“It is a good and holy thing to think of the dead rising again.”
“I never saw color as this year; the trees are like lamps, with the light coming from within.” So thought Cleotha Powers - in Paul Horgan’s story “The Peach Stone” - about the passing of peach orchards as she along with her husband began the long drive from their ranch amid the tumbleweed of New Mexico to transport the body of their two year old daughter (contained in a sandpapered wooden box) to the family burial plot in Cleotha’s girlhood town of Weed. The orchards reminded her also of how as a girl she used to catch up the peach petals by the handful, crush them and wrap them in a handkerchief to place in her bosom so that she might smell like peach blossoms – and of how her girlfriends used to say that if you held a peach stone in your hand long enough, it would sprout. But then no one wanted to hold a peach stone that long to find out and so they would laugh about it. But Cleotha believed the saying – and she especially believed it now in her bereavement.

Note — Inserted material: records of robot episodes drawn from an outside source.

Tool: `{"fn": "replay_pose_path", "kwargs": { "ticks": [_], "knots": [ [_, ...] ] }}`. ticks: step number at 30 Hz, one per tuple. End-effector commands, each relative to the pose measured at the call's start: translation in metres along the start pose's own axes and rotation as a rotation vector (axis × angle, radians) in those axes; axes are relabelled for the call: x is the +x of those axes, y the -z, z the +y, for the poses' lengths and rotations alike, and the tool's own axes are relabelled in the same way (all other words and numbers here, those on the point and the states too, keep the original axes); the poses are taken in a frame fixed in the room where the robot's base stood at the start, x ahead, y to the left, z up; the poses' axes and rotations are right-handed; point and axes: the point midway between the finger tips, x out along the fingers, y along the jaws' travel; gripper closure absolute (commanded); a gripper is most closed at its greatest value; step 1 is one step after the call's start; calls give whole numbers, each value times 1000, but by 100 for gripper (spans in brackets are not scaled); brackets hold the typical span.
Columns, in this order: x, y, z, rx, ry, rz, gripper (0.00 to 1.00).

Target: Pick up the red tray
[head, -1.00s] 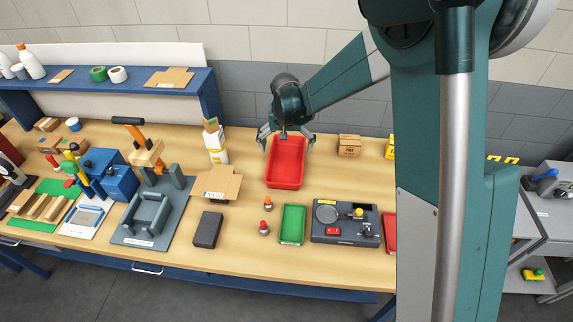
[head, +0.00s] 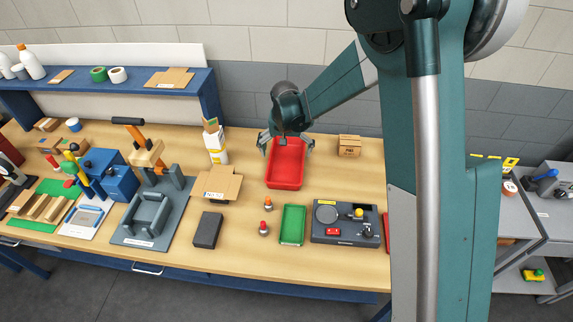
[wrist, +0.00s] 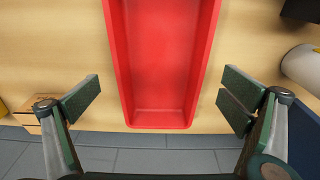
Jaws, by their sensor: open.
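The red tray (head: 285,165) lies on the wooden table near its back edge, empty and upright. It also fills the upper middle of the wrist view (wrist: 162,60), its far part cut off by the frame. My gripper (head: 286,146) is over the back end of the tray. In the wrist view my gripper (wrist: 160,98) is open, one finger on each side of the tray, with bare wood between each finger and the tray walls. Nothing is held. I cannot tell exactly how high the fingertips are above the table.
A small cardboard box (head: 349,145) stands right of the tray, and a white bottle (head: 217,150) stands to its left. A green tray (head: 292,224) and a dark panel (head: 345,223) are in front. A cardboard piece (head: 217,183) lies front left. Wood around the red tray is clear.

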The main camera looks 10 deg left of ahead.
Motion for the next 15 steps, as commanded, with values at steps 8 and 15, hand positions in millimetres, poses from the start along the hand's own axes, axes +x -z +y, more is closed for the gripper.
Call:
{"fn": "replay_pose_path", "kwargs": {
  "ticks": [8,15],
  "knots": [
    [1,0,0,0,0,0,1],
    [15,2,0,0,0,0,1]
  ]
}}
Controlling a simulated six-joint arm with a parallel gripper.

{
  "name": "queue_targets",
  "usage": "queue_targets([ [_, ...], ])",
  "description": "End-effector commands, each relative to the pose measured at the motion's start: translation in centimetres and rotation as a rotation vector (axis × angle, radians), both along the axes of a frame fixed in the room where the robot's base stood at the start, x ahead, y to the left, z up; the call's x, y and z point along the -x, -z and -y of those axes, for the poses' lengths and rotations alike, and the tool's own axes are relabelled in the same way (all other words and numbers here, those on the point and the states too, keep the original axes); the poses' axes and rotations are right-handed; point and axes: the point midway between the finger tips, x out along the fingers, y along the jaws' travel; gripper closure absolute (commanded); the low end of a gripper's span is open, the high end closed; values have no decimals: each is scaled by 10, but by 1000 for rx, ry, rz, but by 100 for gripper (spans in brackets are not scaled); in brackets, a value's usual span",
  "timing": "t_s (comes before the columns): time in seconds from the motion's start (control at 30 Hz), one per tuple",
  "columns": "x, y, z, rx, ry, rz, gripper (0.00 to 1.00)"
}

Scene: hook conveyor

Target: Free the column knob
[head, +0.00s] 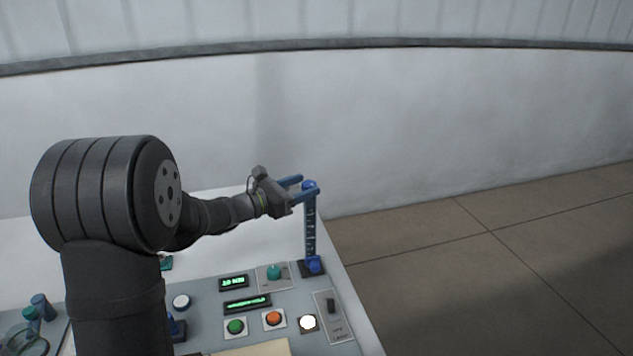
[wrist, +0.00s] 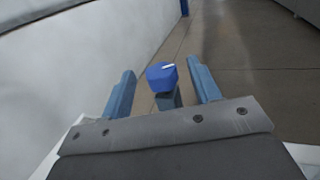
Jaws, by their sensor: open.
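The column (head: 310,228) is a dark blue upright post with slots near the right edge of the console. A blue knob (head: 310,186) sits on its top. In the wrist view the knob (wrist: 162,76) is faceted, with a white line on its upper face. My gripper (head: 306,187) is open, with its blue fingers held level at the height of the knob. In the wrist view my gripper (wrist: 162,84) has one finger on each side of the knob, with a visible gap on both sides. A second blue part (head: 314,264) sits at the column's foot.
The grey console (head: 205,285) carries green (head: 236,327) and orange (head: 273,318) buttons, a lit white button (head: 308,322), a teal knob (head: 273,272), a black switch (head: 331,305) and two green displays. A pale wall stands behind. Open floor lies to the right.

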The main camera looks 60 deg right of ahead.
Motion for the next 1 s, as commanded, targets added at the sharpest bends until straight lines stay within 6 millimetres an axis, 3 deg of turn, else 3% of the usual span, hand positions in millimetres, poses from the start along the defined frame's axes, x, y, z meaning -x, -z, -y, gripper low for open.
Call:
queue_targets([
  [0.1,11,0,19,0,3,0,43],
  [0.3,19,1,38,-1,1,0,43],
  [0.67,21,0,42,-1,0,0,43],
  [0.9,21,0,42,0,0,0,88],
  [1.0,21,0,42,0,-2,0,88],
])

Indeed, ever since she woke up that morning a spell had come over her. She had done all her weeping the night before. And now she never wanted to merely look at anything anymore; she wanted to see, to watch for any signals of something grand and eternal within the ordinary contours of reality – so much so that instead of relaxing for the journey ahead she felt herself leaning forward in the back seat – reaching with her eyes beyond the windshield - singling out things like this unusual beauty of the peach orchard. Or look - that dead tree! But still there’s that little swarm of green leaves on its top branch. And what’s that dazzling light on the road – like a ball of diamond light which danced and quivered so far ahead? Could it be a daytime star, sent to guide them? That it might only be sunlight reflected off the metal of an oil truck made no sense to her because, as I have said, Cleotha was trying to see! She wanted to catch a glimpse of where her daughter, whose inert form lay beside her, had gone.
And hasn’t that been the question that has preoccupied us ever since the dawn of our species? Our appetite for life and love, our insatiable curiosity bridles at the thought of our being ultimately and forever confined within a space of six feet by two. We want to know! And it was this need to know that now possessed Cleotha. Or to put it theologically, she was operating now out of faith and hope – that pair of eyes with which sorrow and love endows us. And so the most consoling thing she finally saw, once she and her relatives and friends knelt by the burial plot halfway up Schoolhouse Hill, was a boy coming down the hill from the school. He was framed in sunlight and she couldn’t help but notice his wonder at the people kneeling mournfully around a grave. So innocent of death, discretely coming down the hill shying away from the mystery and yet large eyed with a hunger to know in ways his schoolhouse will not teach him. And Cleotha found in his respectful curiosity confirmation of her own and all humanity’s need to know, to envision that “undiscover’d country from whose bourn no traveler returns” that she cried out, “I believe, I believe” and she said it “as if she were holding the peach stone of her eager childhood in her woman’s hand.”
I’ve been holding a peach stone in my closed fist for 18 years now. And I’ve been leaning forward, not just looking but trying to see amid the unfolding wonders of Autumn signals of an even greater glory to come – somewhere beyond the windshield of my mind. And what I’m precisely looking for is the gradually unfolding presence of the son I knew, who I hope has had the patience to wait for me upon whatever path he has been traveling since his death, so that together we may continue what – so many years ago – was just beginning to be fun.